* [GIVEN INFORMATION]
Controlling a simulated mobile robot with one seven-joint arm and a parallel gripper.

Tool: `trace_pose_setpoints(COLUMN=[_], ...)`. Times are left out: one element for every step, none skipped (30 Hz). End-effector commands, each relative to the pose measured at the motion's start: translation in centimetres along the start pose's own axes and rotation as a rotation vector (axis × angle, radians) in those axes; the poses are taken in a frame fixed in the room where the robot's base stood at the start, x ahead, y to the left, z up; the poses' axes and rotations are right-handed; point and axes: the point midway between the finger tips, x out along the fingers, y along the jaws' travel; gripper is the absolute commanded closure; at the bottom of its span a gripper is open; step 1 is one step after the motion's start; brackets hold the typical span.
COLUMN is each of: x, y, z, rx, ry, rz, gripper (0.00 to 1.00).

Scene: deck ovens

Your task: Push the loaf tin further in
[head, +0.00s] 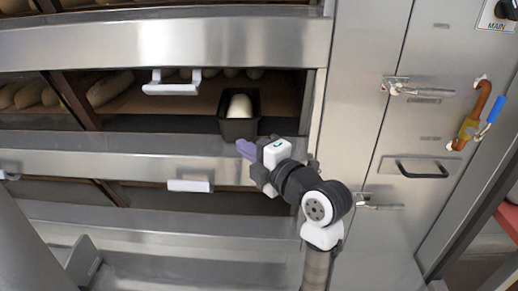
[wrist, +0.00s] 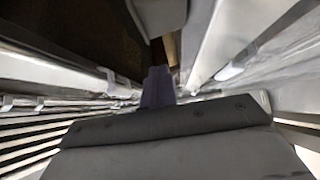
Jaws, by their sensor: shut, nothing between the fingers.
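The loaf tin (head: 239,129) is dark and holds a pale loaf (head: 240,106). It stands upright near the front of the middle oven opening, toward its right end. My gripper (head: 244,148) is shut and empty, its purple fingers just below the tin's front face in the head view, by the top of the steel front panel. I cannot tell whether the fingers touch the tin. In the wrist view my shut fingers (wrist: 158,86) point ahead; a grey shape at the top edge there is too unclear to name.
A steel front panel (head: 120,163) runs below the opening, and another with a white handle (head: 172,86) hangs above it. Several loaves (head: 110,88) lie deeper inside at left. A steel post stands right of the opening. The deck (head: 150,124) left of the tin is clear.

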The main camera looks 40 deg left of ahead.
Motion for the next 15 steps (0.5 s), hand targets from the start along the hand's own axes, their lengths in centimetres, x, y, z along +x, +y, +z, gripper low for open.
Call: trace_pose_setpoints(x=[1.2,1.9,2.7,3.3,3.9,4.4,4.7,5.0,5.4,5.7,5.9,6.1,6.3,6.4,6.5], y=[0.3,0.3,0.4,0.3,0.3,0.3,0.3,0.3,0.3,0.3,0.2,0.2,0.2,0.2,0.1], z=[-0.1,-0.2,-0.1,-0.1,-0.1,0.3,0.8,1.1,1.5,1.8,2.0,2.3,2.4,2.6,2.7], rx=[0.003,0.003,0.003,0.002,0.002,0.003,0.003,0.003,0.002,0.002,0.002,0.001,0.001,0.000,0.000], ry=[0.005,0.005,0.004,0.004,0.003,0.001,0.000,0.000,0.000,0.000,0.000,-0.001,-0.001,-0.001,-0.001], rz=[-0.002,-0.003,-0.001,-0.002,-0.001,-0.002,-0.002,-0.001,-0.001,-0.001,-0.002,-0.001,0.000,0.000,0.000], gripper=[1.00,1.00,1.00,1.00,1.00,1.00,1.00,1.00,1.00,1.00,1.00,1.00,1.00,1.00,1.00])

* [THE TASK]
Every line in the data that holds "robot" should be copied out.

* [PROBLEM SOLUTION]
Controlling a simulated mobile robot with one seven-joint arm and a parallel gripper.
Tool: `trace_pose_setpoints(COLUMN=[_], ...)`. Times are left out: one element for every step, none skipped (30 Hz). End-effector commands, each relative to the pose measured at the motion's start: translation in centimetres along the start pose's own axes and rotation as a rotation vector (axis × angle, radians) in those axes; the poses are taken in a frame fixed in the room where the robot's base stood at the start, x ahead, y to the left, z up; the poses' axes and rotations are right-handed; point and axes: the point midway between the finger tips, x out along the fingers, y along the jaws' travel; gripper is the absolute commanded closure; at the bottom of its span a gripper is open; step 1 is one step after the motion's start; brackets hold the typical span.

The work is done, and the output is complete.